-- Begin --

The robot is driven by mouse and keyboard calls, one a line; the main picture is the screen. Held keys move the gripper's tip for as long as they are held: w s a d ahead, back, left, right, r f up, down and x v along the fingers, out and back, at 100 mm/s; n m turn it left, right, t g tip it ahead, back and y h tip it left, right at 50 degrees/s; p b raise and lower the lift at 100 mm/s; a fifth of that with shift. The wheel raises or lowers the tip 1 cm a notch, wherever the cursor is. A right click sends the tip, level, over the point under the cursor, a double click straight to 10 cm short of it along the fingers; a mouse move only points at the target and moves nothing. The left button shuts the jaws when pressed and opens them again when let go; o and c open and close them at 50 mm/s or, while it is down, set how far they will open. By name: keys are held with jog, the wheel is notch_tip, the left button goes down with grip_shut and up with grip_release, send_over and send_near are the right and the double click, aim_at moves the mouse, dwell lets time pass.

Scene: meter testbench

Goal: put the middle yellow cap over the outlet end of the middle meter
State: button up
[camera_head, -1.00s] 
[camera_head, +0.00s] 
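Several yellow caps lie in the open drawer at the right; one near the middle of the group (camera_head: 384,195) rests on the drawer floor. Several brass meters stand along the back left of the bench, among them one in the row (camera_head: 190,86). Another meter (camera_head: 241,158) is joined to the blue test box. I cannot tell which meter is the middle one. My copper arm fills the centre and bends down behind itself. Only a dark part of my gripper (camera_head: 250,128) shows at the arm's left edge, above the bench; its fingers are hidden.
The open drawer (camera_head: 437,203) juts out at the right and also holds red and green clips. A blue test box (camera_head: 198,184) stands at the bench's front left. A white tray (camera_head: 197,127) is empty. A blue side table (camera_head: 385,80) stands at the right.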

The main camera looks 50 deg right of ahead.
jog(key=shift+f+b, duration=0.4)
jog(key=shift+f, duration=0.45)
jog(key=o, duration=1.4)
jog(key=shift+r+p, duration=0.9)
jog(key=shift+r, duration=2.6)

-- End --

* _Task prompt_:
Give back exactly the lines from the one containing "Scene: meter testbench" to the end of the material, both ends included.

* _Answer to the problem_:
Scene: meter testbench

Goal: put the middle yellow cap over the outlet end of the middle meter
State: button up
[camera_head, -1.00s] 
[camera_head, +0.00s] 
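Several yellow caps lie in the open drawer at the right; one near the middle of the group (camera_head: 384,195) rests on the drawer floor. Several brass meters stand along the back left of the bench, among them one in the row (camera_head: 190,86). Another meter (camera_head: 241,158) is joined to the blue test box. I cannot tell which meter is the middle one. My copper arm fills the centre and bends down behind itself. Only a dark part of my gripper (camera_head: 250,128) shows at the arm's left edge, above the bench; its fingers are hidden.
The open drawer (camera_head: 437,203) juts out at the right and also holds red and green clips. A blue test box (camera_head: 198,184) stands at the bench's front left. A white tray (camera_head: 197,127) is empty. A blue side table (camera_head: 385,80) stands at the right.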

The main camera looks 50 deg right of ahead.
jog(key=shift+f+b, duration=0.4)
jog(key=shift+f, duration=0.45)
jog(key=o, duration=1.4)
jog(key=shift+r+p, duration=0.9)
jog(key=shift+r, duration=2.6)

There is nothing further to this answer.